### Set task
Transcribe the listing below from its opening line up to and including the line that contains "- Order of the"; reproduce nothing else.

### Material

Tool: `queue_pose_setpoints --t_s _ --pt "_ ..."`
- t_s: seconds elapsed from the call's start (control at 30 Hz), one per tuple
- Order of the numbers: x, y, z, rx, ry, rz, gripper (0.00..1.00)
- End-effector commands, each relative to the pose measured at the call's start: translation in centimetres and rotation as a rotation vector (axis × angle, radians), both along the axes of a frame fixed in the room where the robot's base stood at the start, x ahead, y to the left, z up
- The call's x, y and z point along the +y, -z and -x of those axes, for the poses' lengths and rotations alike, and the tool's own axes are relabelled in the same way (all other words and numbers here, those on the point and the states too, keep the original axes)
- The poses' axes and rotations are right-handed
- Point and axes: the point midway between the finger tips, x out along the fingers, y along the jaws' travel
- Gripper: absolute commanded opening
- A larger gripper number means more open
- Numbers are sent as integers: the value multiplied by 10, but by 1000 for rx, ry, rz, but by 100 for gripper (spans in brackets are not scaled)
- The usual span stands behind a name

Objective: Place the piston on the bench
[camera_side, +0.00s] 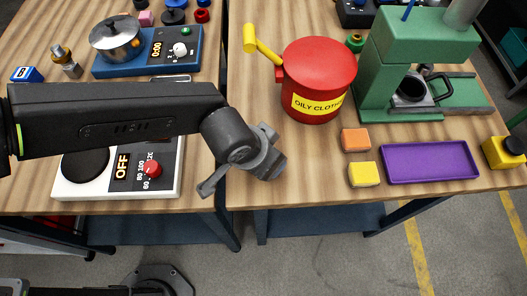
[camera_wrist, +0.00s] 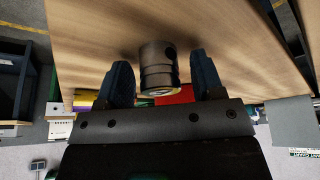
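The piston (camera_wrist: 158,68) is a dark grey metal cylinder with ring grooves and a dark side hole. In the wrist view it shows between the two fingers of my gripper (camera_wrist: 162,78), with a gap to the right finger and little or none to the left. The fingers are spread apart. In the side view my gripper (camera_side: 244,164) is over the front edge of the bench (camera_side: 300,150), near the gap between two tabletops. A grey shape beside the fingers there may be the piston. Whether its far end touches the wood I cannot tell.
A red oily-cloth can (camera_side: 318,68) stands behind my gripper. To the right are an orange block (camera_side: 355,139), a yellow block (camera_side: 364,174), a purple tray (camera_side: 430,162) and a green press (camera_side: 378,88). A hot plate (camera_side: 108,194) lies left, under my arm.

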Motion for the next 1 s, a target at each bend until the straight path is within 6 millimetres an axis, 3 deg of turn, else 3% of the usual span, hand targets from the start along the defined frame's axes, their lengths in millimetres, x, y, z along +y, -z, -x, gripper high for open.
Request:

### Answer to the problem
Tool: `queue_pose_setpoints --t_s _ --pt "_ ..."`
- t_s: seconds elapsed from the call's start (control at 30 Hz), one per tuple
- Order of the numbers: x, y, z, rx, ry, rz, gripper (0.00..1.00)

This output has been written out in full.